また、海外をみてもEUではGDPR22条に「プロファイリング拒否権」を規定する条項が置かれ、警察などによる公道などにおける防犯カメラの利用を禁止するAI規制法案も公開されている。海外の動向に照らして日本でも、防犯カメラに関する立法が必要なのではないか。
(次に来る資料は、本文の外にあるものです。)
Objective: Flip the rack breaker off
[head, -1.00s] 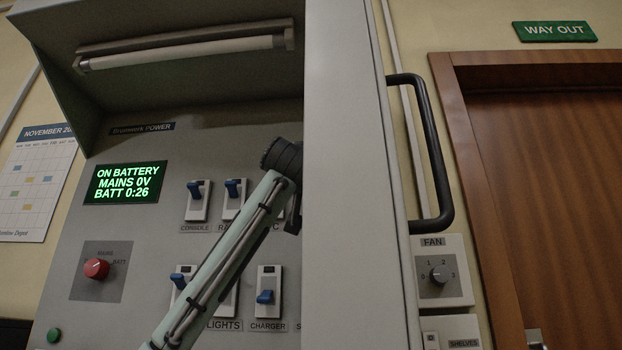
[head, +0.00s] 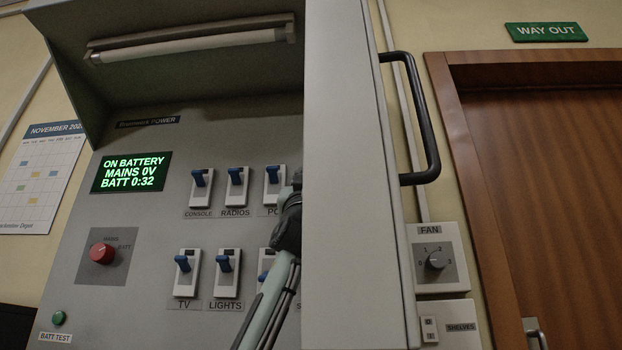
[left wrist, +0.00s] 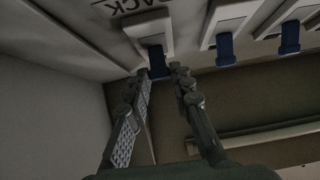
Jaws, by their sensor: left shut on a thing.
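The rack breaker (left wrist: 150,30) is a pale plate with a blue lever (left wrist: 156,62), under a partly visible label ending in "ACK", in the left wrist view. That view is upside down relative to the panel. The lever points the same way as the neighbouring levers. My left gripper (left wrist: 164,76) has its two fingers closed on either side of this lever. In the head view the rack breaker and my fingertips are hidden behind the grey door; only my left arm and wrist (head: 287,222) show. My right gripper is not in view.
The grey door (head: 355,170) with a black handle (head: 425,120) stands right of the panel, close to my wrist. CONSOLE (head: 200,190), RADIOS (head: 236,188), TV (head: 186,272) and LIGHTS (head: 226,272) breakers are nearby. The display (head: 131,172) reads ON BATTERY, MAINS 0V.

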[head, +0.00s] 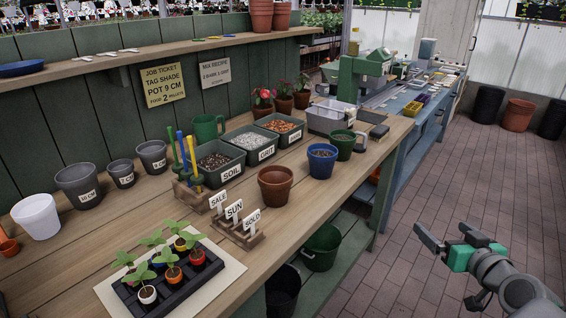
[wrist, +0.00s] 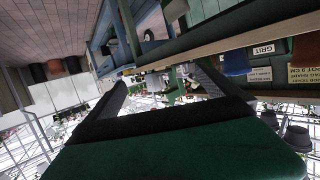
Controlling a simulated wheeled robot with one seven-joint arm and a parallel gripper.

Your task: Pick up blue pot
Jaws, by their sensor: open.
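The blue pot (head: 322,160) stands upright on the wooden bench, near its front edge, in the head view. It looks filled with dark material. To its left is a terracotta pot, and a green pot is close on its right. In the wrist view, which is upside down, a blue shape (wrist: 237,63) at the bench edge looks like the same pot. My gripper (head: 448,237) is open and empty over the brick floor, in front of the bench and well to the right of the blue pot. Its dark fingers and green body fill the lower wrist view.
The terracotta pot (head: 276,187) and green pot (head: 342,145) flank the blue pot. Behind are soil and grit bins (head: 252,146). Small sign stakes (head: 235,212) and a seedling tray (head: 172,283) are at left. The brick floor (head: 420,190) right of the bench is clear.
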さらに、現在、個人情報保護委員会の個人情報保護法ガイドラインと経産省・総務省の商用カメラ利用ガイドラインは分離しているが、重なり合う部分も多いため統一化すべきである。


15.今後の方針やスケジュールについて
(該当箇所)
全般
(意見)
個人情報保護委員会は本報告書のパブリックコメント後、顔識別機能付きカメラシステムについて何らかのガイドライン等を策定するのか、あるいは何らかの立法を行うのか等、今後の方針やスケジュールを具体的に公表すべきである。また、ウェブサイト等をみても個人情報保護委員会は議事録や資料が非公開とされていることが多いが、個人情報保護委員会は国民のための公共の行政機関なのであるから、原則公開とすべきである。
(理由)
本報告書に係る議事録などを読んでも、今後の方針やスケジュール等が全く公表されていないので。個人情報保護委員会は国民の税金で運営される公的な行政機関なのであるから、内輪で物事を決めるのではなく、もう少し情報公開に努めるべきである。同様の理由で議事録や会議資料などの情報公開に努めるべきである。
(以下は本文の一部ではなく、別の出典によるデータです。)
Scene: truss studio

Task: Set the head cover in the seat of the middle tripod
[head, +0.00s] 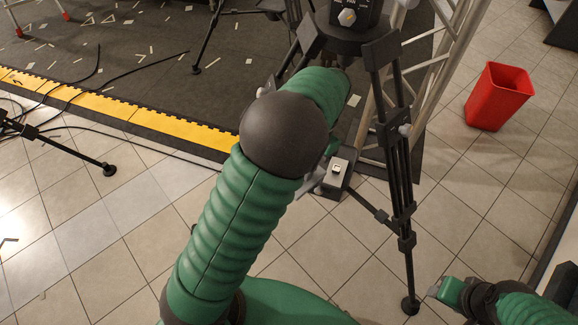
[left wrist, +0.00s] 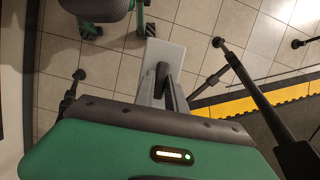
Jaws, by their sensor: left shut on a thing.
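My left gripper (left wrist: 163,78) shows in the left wrist view, its dark and grey fingers shut on a pale grey piece (left wrist: 176,52), which seems to be the head cover. The fingers hide part of it. In the head view my green left arm hides most of this gripper. A dark grey block with a small pale top (head: 338,172) shows beside the arm; I cannot tell whether it is the held cover. A black tripod (head: 398,165), seemingly the middle one, stands behind and right of my arm. Its head (head: 348,22) is cut by the top edge, and I cannot make out its seat.
My right gripper (head: 434,287) is at the lower right, its fingers unclear. A metal truss (head: 445,55) rises behind the tripod. A red bin (head: 499,96) stands at the right. A yellow-edged dark mat (head: 150,119), cables and other tripod legs lie left. Tiles between are clear.

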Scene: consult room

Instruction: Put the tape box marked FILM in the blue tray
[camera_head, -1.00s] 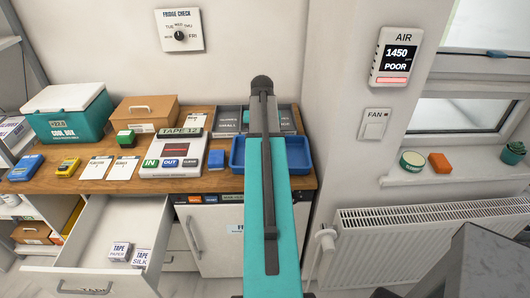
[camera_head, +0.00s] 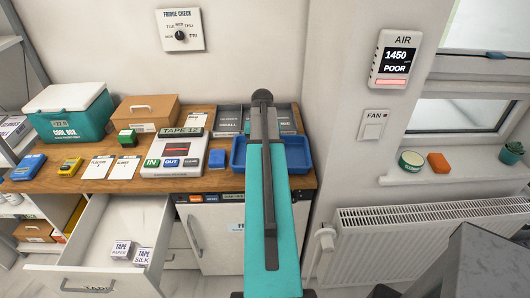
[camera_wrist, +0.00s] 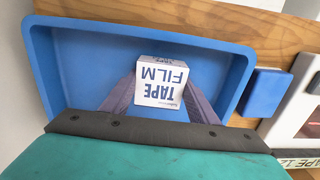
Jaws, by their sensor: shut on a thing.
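The white tape box marked FILM (camera_wrist: 161,85) shows in the wrist view between the two fingers of my gripper (camera_wrist: 160,98), which is shut on it. The box appears over the floor of the blue tray (camera_wrist: 80,27); I cannot tell whether it touches the tray. In the head view the blue tray (camera_head: 299,157) stands at the right end of the wooden counter. My arm crosses in front of it and hides the gripper and the box there. Two other boxes, TAPE PAPER (camera_head: 121,250) and TAPE SILK (camera_head: 143,256), lie in the open drawer.
The drawer (camera_head: 90,235) stands open below the counter. A TAPE 12 device (camera_head: 174,155) and a small blue block (camera_head: 217,158) are left of the tray. Grey organisers (camera_head: 228,120) stand behind it. A radiator (camera_head: 420,240) is at the right.

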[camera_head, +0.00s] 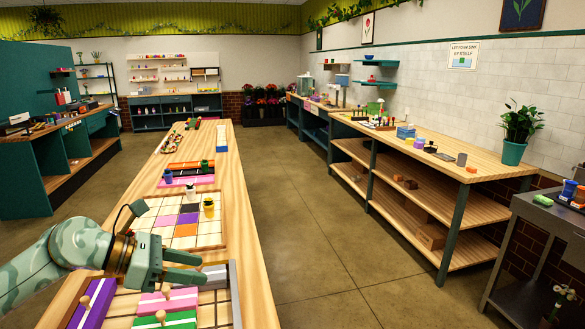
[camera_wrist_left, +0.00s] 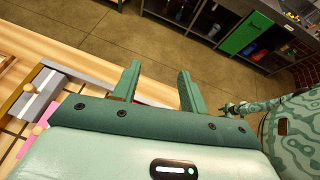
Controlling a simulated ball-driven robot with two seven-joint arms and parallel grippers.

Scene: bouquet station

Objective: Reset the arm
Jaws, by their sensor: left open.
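My left gripper (camera_head: 190,268) is open and empty at the lower left of the head view, over the near end of the long wooden table (camera_head: 256,240). Its two fingers stand apart in the left wrist view (camera_wrist_left: 160,88), with nothing held between them. Below it lies a tray holding a purple block (camera_head: 92,302), a pink block (camera_head: 168,300) and a green block (camera_head: 165,321), with wooden knobs.
Further along the table is a tiled board (camera_head: 208,240) with a yellow cup (camera_head: 209,208). A workbench (camera_head: 440,155) stands along the right wall, with a potted plant (camera_head: 513,150). A teal cabinet (camera_head: 30,165) stands at left. The floor (camera_head: 320,240) between table and bench is clear.
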16.「顔画像とそれに関する情報の例②」のデータベースBについて
(該当箇所)
31頁1行目
(意見)
「顔画像とそれに関する情報の例②」のデータベースBは、「含まれる発生日時や状況、特徴単体だけでは特定の個人を識別することはできない」とあるが、「特定の個人を識別することはできる」のではないか。
(理由)
「顔画像とそれに関する情報の例②」の事例でも、データベースBに含まれる、発生日時や状況、特徴単体などのデータだけで当該個人の氏名はわからないとしても、「その人」と特定の個人を識別できるのだから、データベースBはデータベースAとの容易照合性をまつまでもなく単体で個人情報(個人情報データベース等)であり、データベースBに含まれる各データも個人情報(個人データ)である(個人情報保護法2条1項1号、岡村久道『個人情報保護法 第4版』75頁)。